Das erste Exemplar hat Ralf Knoblauch im Urlaub geschnitzt. Er ist am Strand spazieren gegangen und dabei ist ihm ein Holzblock in die Finger gekommen. Der hat ihn gleich fasziniert, und es war klar: das ist es, das ist meins. Seitdem hat er unzählige Königinnen und Könige aus dem Block gehauen. Immer in der einen Stunde morgens vor der Arbeit. Das ist seine Zeit.
Und sein Thema ist Würde. Für Ralf Knoblauch geht es bei seinem Handwerk um die Menschen und ihre Würde. Er arbeitet in einem sozialen Brennpunkt und erlebt dort täglich, wie die Würde viel zu oft mit Füßen getreten wird. Umso klarer ist für ihn: jede Person hat Würde und an der gibt es nichts zu rütteln. Jeder Mensch ist ein König, eine Königin. Das will er mit seinen Holzfiguren ausdrücken.

Inzwischen hat sich daraus ein Projekt entwickelt. Viele Menschen oder Gruppierungen nehmen die Figuren mit auf Reisen, zu Tagungen, zu Demos oder z.B. auch zur vergangenen Fußballweltmeisterschaft nach Qatar. Da werden sie dann ausgestellt oder besonders in Szene gesetzt und fotografiert.
Interessant ist, dass alle Königsfiguren die Augen geschlossen haben.

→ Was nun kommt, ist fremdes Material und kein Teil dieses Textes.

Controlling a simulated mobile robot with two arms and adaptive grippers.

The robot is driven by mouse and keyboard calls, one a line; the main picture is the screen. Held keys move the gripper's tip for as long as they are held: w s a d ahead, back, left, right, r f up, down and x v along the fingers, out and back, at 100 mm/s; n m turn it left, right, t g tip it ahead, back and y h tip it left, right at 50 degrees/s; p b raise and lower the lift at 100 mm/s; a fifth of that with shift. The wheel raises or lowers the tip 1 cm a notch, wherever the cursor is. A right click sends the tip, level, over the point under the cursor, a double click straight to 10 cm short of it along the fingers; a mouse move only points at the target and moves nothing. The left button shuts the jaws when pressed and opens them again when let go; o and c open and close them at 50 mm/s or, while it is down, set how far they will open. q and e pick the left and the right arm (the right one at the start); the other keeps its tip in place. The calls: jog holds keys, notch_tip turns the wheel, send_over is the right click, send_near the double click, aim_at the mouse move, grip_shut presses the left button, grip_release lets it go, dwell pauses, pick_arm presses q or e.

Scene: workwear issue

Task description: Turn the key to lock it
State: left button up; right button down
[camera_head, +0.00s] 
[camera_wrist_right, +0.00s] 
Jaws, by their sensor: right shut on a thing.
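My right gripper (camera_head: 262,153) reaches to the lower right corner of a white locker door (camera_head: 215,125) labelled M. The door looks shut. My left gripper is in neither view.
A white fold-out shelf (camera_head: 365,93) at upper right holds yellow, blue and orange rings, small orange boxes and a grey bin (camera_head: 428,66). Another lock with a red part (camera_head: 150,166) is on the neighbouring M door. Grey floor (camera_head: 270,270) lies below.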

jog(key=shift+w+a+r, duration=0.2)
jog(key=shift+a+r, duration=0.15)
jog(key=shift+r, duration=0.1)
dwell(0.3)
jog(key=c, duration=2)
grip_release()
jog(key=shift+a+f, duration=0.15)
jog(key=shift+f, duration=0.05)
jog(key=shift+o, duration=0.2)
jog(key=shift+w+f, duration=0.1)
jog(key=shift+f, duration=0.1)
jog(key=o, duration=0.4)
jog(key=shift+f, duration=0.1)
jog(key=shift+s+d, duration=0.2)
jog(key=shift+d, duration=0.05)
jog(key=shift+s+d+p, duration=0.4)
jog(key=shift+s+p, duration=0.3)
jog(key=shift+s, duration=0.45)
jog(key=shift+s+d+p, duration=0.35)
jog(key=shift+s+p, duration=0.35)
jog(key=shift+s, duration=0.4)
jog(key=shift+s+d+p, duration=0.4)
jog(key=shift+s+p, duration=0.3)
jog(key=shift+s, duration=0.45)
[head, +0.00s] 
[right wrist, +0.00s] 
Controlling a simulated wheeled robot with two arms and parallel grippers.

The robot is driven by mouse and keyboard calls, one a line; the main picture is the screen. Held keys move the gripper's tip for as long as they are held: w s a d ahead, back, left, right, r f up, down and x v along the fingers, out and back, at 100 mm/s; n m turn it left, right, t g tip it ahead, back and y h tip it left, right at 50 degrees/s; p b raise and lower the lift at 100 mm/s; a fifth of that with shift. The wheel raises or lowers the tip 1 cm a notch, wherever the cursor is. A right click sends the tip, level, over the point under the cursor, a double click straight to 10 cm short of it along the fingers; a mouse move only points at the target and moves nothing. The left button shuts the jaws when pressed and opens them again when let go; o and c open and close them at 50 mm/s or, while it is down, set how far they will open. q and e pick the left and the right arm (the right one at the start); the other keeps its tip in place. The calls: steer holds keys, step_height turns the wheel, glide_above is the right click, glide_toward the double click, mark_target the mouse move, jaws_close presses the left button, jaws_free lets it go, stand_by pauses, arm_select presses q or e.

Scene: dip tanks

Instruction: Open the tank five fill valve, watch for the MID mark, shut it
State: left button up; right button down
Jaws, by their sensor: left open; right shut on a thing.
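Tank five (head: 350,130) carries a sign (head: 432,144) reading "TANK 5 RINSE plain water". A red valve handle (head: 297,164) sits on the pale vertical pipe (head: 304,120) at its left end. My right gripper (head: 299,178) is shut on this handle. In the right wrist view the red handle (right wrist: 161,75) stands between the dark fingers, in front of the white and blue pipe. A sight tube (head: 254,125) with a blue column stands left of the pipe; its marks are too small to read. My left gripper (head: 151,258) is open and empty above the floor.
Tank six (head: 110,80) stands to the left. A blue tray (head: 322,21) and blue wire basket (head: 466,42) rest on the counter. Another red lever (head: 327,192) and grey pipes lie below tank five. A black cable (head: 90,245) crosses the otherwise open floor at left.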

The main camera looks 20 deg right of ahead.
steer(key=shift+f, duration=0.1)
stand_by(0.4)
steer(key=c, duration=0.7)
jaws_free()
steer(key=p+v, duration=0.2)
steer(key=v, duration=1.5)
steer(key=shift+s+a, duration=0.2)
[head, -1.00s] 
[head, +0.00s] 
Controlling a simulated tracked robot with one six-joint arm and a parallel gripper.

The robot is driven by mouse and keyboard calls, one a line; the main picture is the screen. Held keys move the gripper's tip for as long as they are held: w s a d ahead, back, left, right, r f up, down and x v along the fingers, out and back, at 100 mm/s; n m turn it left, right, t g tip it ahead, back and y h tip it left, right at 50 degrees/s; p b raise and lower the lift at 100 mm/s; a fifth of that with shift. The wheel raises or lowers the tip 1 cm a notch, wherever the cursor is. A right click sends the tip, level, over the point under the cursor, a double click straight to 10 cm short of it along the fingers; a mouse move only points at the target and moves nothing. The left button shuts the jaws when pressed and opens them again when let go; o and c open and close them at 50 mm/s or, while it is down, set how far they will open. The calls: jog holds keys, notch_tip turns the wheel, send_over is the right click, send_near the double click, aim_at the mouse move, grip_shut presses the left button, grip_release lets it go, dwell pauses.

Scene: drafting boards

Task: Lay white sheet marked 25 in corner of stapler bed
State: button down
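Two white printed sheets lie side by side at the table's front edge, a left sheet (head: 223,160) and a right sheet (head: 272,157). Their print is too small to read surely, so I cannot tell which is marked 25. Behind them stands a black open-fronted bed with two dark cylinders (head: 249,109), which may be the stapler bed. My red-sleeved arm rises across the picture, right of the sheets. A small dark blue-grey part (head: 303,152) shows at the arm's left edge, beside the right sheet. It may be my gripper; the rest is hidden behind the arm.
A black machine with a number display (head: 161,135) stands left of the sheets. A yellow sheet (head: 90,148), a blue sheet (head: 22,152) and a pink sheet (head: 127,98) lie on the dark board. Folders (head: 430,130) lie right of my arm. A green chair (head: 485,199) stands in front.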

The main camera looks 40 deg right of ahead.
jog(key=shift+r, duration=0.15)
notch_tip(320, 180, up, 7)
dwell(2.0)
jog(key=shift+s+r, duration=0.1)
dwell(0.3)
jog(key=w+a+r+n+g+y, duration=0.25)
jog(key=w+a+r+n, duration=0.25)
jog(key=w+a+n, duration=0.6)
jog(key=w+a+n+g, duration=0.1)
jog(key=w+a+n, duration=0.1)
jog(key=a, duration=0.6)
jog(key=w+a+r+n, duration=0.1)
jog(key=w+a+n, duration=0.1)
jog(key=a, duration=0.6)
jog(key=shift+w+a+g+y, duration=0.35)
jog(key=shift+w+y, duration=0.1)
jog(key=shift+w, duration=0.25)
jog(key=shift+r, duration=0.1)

Wer die Augen zu hat, ist angreifbar, ist verletzlich, ist auf andere angewiesen. Und die Figuren lächeln. Für Ralf Knoblauch ist klar: „Bei uns Menschen funktioniert es nur gemeinsam. Und die Figuren dürfen nicht noch weiter runterziehen. Wenn man auf so eine Holzfigur trifft, geht man lächelnd aus dieser Begegnung hervor.“

Überall da, wo die Figuren auftauchen, verkörpern sie die Botschaft: jeder Mensch ist ein König, ist eine Königin. Behandelt sie auch so.